#### WRITTEN EXERCISE
Print the lines of the data, starting with the first, up to and including the line where "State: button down" appears.
○ ○ ○ ○ ○ ○ ○
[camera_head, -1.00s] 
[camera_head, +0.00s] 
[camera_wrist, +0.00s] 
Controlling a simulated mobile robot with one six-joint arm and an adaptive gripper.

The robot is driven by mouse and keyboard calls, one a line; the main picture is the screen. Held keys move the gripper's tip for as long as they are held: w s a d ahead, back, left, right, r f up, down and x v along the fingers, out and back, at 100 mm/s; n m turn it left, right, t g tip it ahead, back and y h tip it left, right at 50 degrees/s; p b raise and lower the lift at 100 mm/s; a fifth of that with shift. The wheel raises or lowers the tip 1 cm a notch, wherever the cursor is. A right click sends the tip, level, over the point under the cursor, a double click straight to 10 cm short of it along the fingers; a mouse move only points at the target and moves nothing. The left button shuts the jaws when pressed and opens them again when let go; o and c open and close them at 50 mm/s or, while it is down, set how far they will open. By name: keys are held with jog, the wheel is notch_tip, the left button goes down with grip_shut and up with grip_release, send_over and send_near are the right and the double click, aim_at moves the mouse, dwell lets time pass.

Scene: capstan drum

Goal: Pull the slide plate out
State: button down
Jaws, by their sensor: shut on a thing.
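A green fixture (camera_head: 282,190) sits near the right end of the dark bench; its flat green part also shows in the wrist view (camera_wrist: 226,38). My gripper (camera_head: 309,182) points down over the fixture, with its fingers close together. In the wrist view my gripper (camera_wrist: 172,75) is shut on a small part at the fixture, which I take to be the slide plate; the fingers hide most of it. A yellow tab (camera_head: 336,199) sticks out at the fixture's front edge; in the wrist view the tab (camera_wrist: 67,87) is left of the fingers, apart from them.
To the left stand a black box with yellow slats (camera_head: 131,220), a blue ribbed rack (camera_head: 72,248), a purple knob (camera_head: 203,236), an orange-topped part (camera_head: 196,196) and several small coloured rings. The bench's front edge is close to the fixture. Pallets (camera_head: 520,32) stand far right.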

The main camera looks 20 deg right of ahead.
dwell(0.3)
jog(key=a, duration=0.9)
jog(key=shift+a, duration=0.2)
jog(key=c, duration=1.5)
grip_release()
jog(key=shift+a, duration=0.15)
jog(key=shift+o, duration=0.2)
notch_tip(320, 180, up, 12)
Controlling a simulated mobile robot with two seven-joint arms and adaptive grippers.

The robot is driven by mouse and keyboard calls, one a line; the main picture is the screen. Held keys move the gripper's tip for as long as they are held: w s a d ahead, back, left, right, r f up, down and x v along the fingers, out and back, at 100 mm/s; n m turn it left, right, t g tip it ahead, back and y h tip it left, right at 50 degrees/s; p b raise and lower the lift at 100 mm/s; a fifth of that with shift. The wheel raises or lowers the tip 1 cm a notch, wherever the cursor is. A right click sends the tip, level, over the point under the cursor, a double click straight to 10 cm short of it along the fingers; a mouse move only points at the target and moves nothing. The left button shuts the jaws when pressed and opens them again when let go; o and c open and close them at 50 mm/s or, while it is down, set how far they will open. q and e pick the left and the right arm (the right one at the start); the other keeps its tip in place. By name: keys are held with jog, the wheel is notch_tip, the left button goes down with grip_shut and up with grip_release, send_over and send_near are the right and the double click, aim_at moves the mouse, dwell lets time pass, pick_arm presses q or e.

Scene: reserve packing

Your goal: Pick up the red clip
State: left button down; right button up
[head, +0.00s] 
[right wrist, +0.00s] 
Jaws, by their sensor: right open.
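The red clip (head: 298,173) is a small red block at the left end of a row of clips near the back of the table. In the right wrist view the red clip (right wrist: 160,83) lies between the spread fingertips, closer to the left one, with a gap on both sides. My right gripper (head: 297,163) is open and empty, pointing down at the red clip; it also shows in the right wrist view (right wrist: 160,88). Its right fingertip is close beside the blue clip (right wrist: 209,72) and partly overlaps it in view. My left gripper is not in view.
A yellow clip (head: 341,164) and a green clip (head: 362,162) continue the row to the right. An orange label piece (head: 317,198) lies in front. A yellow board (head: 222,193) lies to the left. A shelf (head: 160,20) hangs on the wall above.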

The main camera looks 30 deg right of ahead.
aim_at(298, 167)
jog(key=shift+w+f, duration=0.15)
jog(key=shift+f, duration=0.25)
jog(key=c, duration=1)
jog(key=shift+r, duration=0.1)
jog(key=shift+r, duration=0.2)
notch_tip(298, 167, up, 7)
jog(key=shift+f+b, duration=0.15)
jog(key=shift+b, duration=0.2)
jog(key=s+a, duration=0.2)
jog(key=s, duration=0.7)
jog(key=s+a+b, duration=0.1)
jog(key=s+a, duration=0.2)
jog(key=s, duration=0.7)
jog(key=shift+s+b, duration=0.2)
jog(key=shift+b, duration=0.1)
○ ○ ○ ○ ○ ○ ○
#### TASK OUTPUT
[camera_head, -1.00s] 
[camera_head, +0.00s] 
[camera_wrist, +0.00s] 
Controlling a simulated mobile robot with one six-joint arm and an adaptive gripper.

The robot is driven by mouse and keyboard calls, one a line; the main picture is the screen. Held keys move the gripper's tip for as long as they are held: w s a d ahead, back, left, right, r f up, down and x v along the fingers, out and back, at 100 mm/s; n m turn it left, right, t g tip it ahead, back and y h tip it left, right at 50 degrees/s; p b raise and lower the lift at 100 mm/s; a fifth of that with shift. The wheel raises or lowers the tip 1 cm a notch, wherever the cursor is. A right click sends the tip, level, over the point under the cursor, a double click straight to 10 cm short of it along the fingers; a mouse move only points at the target and moves nothing. The left button shuts the jaws when pressed and opens them again when let go; o and c open and close them at 50 mm/s or, while it is down, set how far they will open. By name: keys are held with jog, the wheel is notch_tip, the left button goes down with grip_shut and up with grip_release, send_over and send_near are the right and the double click, aim_at moves the mouse, dwell lets time pass.

Scene: capstan drum

Goal: Pull the slide plate out
State: button down

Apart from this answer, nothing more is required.